* BEGIN *

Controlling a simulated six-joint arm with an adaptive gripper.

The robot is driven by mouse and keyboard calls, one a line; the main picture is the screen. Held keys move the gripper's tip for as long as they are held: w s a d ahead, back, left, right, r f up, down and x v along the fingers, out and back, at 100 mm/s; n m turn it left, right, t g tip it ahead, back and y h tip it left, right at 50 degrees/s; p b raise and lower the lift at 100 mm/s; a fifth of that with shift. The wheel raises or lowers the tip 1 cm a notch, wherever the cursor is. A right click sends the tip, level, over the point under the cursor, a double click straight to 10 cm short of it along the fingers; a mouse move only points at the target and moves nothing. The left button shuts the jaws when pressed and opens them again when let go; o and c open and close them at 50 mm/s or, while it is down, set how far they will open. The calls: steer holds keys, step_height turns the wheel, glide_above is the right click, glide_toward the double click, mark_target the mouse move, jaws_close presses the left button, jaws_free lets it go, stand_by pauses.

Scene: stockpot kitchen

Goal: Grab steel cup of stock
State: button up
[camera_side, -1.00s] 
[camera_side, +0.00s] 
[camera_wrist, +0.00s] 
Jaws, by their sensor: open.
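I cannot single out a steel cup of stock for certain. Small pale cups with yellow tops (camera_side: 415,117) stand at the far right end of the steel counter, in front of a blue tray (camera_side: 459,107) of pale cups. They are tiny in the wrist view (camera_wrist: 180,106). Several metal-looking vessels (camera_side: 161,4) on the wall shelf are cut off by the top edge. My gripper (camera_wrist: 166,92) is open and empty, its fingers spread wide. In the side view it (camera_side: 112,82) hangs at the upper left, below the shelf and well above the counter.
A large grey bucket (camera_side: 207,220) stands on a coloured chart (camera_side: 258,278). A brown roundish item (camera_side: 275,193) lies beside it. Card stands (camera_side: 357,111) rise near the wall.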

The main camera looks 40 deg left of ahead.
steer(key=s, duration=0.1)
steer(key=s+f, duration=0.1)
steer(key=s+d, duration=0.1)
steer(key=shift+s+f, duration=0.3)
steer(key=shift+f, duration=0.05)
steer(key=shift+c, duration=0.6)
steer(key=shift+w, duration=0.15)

* END *
* BEGIN *

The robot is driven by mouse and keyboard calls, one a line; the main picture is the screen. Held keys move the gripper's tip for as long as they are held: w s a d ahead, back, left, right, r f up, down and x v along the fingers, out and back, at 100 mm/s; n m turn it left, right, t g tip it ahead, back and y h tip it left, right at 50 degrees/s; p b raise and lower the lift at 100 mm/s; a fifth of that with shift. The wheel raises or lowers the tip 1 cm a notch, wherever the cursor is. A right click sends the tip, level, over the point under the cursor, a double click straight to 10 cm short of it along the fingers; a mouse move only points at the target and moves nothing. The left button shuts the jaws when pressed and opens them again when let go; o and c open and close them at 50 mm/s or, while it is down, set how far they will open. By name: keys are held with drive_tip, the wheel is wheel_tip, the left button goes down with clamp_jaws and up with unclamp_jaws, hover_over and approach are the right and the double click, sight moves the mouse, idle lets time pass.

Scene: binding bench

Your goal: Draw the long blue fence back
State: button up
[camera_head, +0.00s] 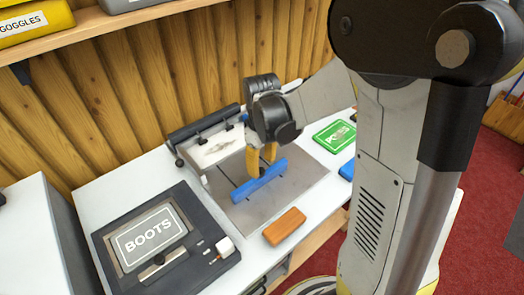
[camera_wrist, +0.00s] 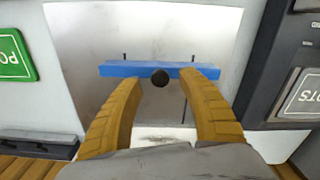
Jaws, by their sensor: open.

* END *

Isolate the lines that hold the word "only" and copy all of them.

**Solution to this task**
The robot is driven by mouse and keyboard calls, one a line; the main picture is the screen. Held keys move the gripper's tip for as long as they are held: w s a d ahead, back, left, right, r f up, down and x v along the fingers, out and back, at 100 mm/s; n m turn it left, right, t g tip it ahead, back and y h tip it left, right at 50 degrees/s; p b raise and lower the lift at 100 mm/s; a fifth of that with shift. The wheel raises or lowers the tip 1 cm a notch, wherever the cursor is. A right click sends the tip, level, over the point under the cursor, a double click straight to 10 cm short of it along the fingers; a mouse move only points at the target and moves nothing. The left button shuts the jaws when pressed and opens them again when let go; o and c open and close them at 50 mm/s or, while it is down, set how far they will open. The calls: steer holds keys, step_height turns the wheel, glide_above is the right click, glide_toward the double click, mark_target the mouse move, jaws_close presses the left button, jaws_free lets it go, stand_by pauses.
The robot is driven by mouse and keyboard calls, one a line; the main picture is the screen. Held keys move the gripper's tip for as long as they are held: w s a d ahead, back, left, right, r f up, down and x v along the fingers, out and back, at 100 mm/s; n m turn it left, right, t g tip it ahead, back and y h tip it left, right at 50 degrees/s; p b raise and lower the lift at 100 mm/s; a fifth of that with shift. The wheel raises or lowers the tip 1 cm a notch, wherever the cursor is. A right click sends the tip, level, over the point under the cursor, a double click straight to 10 cm short of it along the fingers; a mouse move only points at the target and moves nothing. The left button shuts the jaws when pressed and opens them again when let go; o and c open and close them at 50 mm/s or, while it is down, set how far they will open. By name: keys are held with drive_tip, the wheel is wheel_tip, the left button goes down with clamp_jaws and up with unclamp_jaws, hover_over and approach are the right and the double click, sight moves the mouse, idle lets time pass.

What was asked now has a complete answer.